■ **Short task**: Starting at the first line of the data, print each line verbatim up to and including the line bearing "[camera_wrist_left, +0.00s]", omitting pictures.

Stored entries:
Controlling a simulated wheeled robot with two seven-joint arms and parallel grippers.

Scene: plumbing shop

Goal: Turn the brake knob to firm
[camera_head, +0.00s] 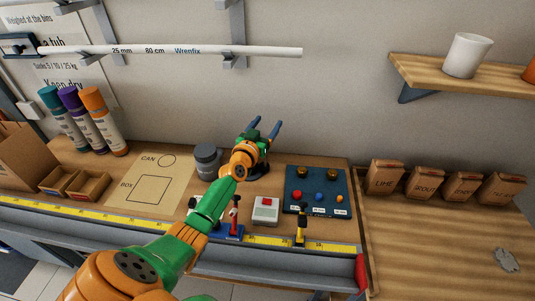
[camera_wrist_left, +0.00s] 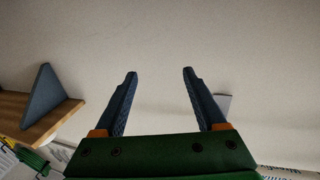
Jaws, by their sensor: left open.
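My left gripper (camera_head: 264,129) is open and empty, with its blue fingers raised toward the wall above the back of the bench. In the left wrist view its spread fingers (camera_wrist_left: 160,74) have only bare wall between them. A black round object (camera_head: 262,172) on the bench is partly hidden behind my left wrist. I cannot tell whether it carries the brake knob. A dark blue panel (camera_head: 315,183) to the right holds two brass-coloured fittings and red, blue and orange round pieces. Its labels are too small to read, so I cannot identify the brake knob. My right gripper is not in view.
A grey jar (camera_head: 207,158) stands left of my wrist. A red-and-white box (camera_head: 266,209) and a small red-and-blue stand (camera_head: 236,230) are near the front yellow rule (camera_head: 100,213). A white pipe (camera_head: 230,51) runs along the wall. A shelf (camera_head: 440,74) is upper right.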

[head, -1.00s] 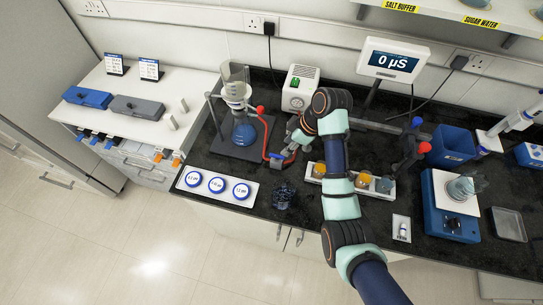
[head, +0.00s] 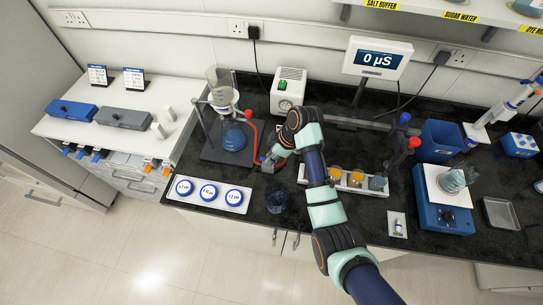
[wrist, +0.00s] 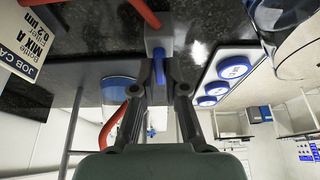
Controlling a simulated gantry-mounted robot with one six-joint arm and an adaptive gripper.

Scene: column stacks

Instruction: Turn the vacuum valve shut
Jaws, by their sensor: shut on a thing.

■ **In response**:
Controlling a simulated wheeled robot with two seven-joint arms and parallel grippers.

Scene: plumbing shop

Goal: Turn the brake knob to firm
[camera_head, +0.00s] 
[camera_wrist_left, +0.00s] 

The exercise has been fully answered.